= What is being asked =
Transcribe exactly the lines from the one containing "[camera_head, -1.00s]" through the one containing "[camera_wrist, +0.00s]", both included, and leave out any pictures.

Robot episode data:
▼

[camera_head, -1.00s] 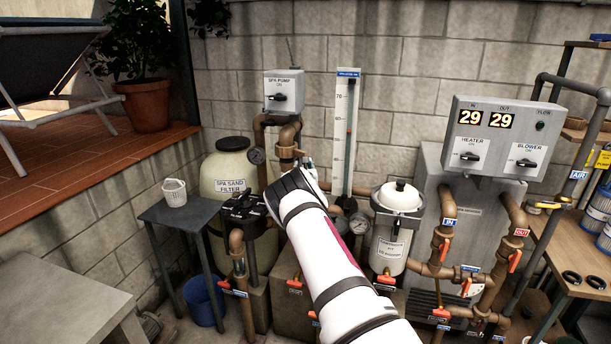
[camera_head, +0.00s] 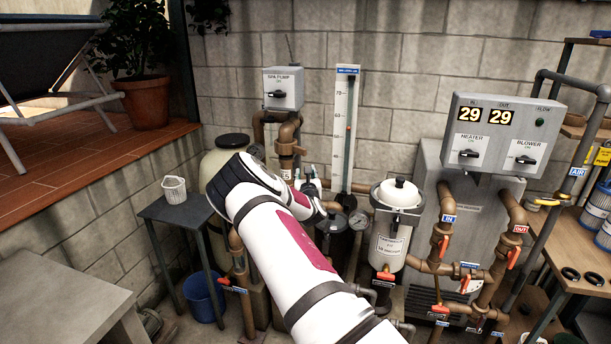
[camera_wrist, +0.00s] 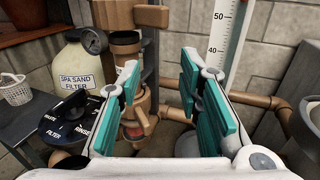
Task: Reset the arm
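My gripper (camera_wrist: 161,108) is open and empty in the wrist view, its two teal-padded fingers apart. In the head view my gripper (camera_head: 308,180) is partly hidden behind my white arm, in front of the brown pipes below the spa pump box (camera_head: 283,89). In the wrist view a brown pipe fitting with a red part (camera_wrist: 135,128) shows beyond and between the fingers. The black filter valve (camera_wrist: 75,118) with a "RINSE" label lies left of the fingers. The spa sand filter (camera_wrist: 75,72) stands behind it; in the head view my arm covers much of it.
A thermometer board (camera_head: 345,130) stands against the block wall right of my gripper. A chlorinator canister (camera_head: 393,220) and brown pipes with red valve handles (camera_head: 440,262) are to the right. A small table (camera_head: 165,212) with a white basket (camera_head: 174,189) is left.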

▲
▼

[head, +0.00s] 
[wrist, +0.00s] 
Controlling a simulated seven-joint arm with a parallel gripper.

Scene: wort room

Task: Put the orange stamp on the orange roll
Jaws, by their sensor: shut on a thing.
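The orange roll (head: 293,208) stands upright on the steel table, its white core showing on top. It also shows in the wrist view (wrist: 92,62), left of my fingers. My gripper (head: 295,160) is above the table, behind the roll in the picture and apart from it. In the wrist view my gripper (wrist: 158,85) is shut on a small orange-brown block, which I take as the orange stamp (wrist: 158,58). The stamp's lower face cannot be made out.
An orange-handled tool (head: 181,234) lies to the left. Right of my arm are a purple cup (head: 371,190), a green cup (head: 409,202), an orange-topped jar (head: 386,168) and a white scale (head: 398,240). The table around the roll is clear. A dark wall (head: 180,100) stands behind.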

▲

= Written reply =
[camera_head, -1.00s] 
[camera_head, +0.00s] 
[camera_wrist, +0.00s] 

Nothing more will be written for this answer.